● **TASK MATERIAL**:
»»
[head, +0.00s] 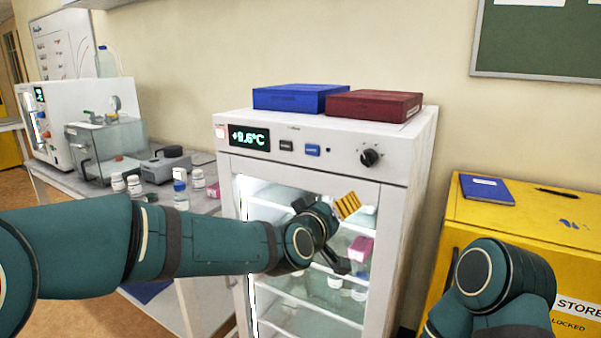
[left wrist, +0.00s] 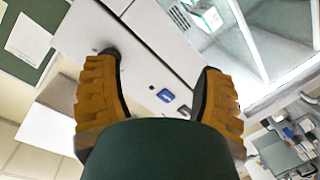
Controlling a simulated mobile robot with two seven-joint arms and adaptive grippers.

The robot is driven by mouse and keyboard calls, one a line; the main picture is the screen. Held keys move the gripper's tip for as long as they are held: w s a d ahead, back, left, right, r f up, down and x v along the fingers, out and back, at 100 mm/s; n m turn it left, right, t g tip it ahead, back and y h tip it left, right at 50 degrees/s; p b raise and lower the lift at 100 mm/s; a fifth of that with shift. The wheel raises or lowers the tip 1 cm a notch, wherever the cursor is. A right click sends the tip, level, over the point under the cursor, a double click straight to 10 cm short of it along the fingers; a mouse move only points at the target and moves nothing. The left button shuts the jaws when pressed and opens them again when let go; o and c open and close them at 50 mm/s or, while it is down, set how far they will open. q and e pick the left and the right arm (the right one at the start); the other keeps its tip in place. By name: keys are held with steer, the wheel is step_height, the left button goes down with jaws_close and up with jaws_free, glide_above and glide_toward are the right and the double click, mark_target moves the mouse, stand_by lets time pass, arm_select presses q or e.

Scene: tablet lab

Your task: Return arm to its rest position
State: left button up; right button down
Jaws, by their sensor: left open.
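My left arm (head: 200,240), dark green, reaches in from the left across the front of the white refrigerator (head: 400,170). My left gripper (head: 345,234) is at its end, in front of the lit glass front. The gripper's ribbed yellow fingers are spread apart, and nothing shows between them. In the left wrist view the open gripper (left wrist: 162,75) has the white control panel with its blue button (left wrist: 165,96) behind it. My right arm (head: 500,285) is folded at the lower right, with its gripper out of view.
A blue box (head: 295,98) and a dark red box (head: 372,105) lie on the refrigerator. Bottles and a pink-topped item (head: 360,248) show inside. A yellow cabinet (head: 540,235) stands right, with a blue book (head: 487,189) on top. A bench with lab equipment (head: 110,148) stands left.

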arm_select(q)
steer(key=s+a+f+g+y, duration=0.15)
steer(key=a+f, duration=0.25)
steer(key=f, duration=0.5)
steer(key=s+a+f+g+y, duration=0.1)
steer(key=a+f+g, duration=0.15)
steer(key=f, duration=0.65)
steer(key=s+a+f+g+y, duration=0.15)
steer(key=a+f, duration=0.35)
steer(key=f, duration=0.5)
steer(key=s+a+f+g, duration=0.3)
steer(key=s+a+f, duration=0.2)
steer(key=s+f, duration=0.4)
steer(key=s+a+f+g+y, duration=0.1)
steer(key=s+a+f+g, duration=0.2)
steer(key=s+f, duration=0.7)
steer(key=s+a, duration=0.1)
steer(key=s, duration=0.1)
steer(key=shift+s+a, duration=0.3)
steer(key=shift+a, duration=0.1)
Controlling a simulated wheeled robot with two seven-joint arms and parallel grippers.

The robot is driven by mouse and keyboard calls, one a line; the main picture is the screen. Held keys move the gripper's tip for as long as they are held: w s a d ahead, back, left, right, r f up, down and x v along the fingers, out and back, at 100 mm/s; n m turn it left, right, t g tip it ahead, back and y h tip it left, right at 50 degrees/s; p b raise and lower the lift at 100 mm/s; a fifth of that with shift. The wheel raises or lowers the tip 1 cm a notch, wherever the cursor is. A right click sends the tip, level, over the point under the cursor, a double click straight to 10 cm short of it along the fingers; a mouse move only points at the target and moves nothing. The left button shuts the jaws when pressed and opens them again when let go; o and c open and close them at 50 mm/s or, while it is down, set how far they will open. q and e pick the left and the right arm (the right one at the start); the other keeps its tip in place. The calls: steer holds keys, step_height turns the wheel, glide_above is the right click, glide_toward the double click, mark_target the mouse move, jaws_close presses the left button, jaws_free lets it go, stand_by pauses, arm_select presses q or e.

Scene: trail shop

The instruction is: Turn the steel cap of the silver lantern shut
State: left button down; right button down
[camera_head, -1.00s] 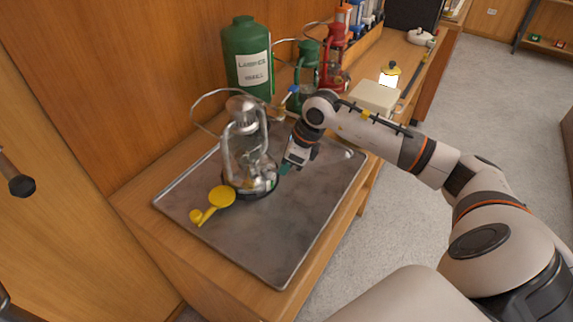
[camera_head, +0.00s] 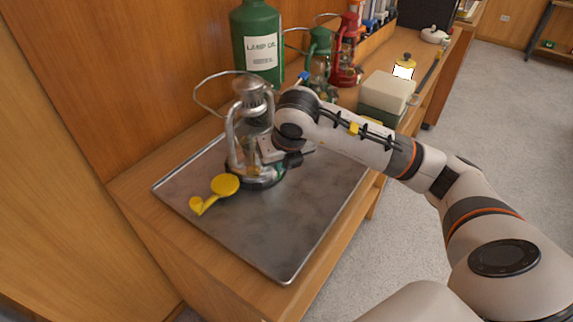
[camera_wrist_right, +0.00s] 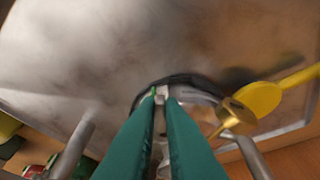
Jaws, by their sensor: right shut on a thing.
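The silver lantern (camera_head: 250,125) stands upright on the metal tray (camera_head: 270,235), its wire handle tipped to the left. My right gripper (camera_wrist_right: 167,100) reaches down at the lantern's right side, low by its base. In the right wrist view its two green fingers come together at the lantern's dark rim. A small pale metal piece, apparently the steel cap (camera_wrist_right: 161,91), shows at the fingertips, mostly covered by them. In the head view the cap and the fingertips are hidden by my right wrist. My left gripper is not in view.
A yellow funnel-like tool (camera_head: 225,185) lies on the tray just left of the lantern's base. Behind stand a green lamp oil bottle (camera_head: 258,40), a green lantern (camera_head: 318,60) and a red lantern (camera_head: 347,50). The tray's front is clear.

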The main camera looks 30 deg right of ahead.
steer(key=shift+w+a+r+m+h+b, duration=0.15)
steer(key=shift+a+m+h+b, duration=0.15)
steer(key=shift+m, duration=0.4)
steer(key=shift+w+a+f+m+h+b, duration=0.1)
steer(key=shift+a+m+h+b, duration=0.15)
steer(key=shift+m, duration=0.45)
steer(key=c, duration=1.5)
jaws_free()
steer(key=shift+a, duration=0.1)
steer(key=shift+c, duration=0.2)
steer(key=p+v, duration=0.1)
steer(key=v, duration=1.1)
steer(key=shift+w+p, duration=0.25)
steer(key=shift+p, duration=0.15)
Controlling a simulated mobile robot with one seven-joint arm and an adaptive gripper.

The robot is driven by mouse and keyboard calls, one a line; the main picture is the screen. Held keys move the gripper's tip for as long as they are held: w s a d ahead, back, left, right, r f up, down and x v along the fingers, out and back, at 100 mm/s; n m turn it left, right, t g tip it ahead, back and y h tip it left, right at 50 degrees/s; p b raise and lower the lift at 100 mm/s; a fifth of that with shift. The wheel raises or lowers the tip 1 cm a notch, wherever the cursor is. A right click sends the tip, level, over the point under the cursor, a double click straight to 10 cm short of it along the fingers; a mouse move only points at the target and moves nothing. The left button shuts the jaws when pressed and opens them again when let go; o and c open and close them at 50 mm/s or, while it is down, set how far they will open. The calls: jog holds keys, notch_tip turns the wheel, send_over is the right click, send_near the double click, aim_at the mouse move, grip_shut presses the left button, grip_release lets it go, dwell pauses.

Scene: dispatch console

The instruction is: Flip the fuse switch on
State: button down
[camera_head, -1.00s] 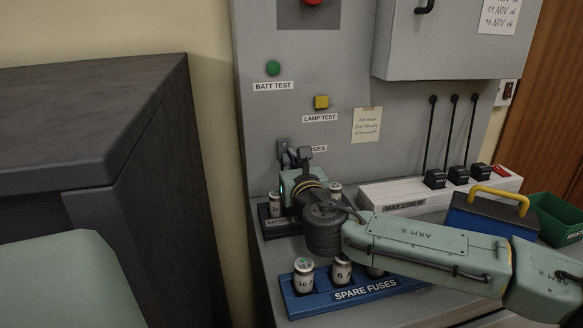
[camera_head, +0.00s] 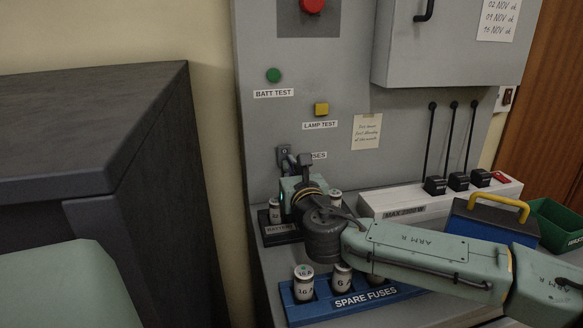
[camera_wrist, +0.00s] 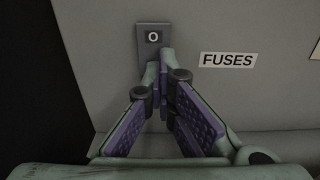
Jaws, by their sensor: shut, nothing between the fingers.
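The fuse switch (camera_wrist: 151,38) is a grey plate on the console's upright panel, marked with an "O" at its top. It also shows in the head view (camera_head: 283,152), small and partly covered by my gripper. The FUSES label (camera_wrist: 228,60) is to its right. My gripper (camera_wrist: 163,72) is shut and empty, its fingertips at the lower part of the switch plate. The fingers cover that part, so the lever's position is hidden. I cannot tell whether the tips touch it. In the head view my gripper (camera_head: 296,162) reaches the panel above the battery fuse rack.
The dark battery fuse rack (camera_head: 282,232) with white fuses is just below my gripper. A blue SPARE FUSES rack (camera_head: 330,309) stands nearer. A white block with black levers (camera_head: 390,205), a blue box (camera_head: 470,226) and a green bin (camera_head: 560,225) are to the right.

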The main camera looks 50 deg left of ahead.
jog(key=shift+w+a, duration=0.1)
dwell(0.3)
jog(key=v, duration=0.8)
««
● **GIVEN INSTRUCTION**: Using the records given above, list every line that includes the word "arms".

● **THE REPLY**:
Controlling a simulated mobile robot with two seven-joint arms and adaptive grippers.
Controlling a simulated wheeled robot with two seven-joint arms and parallel grippers.

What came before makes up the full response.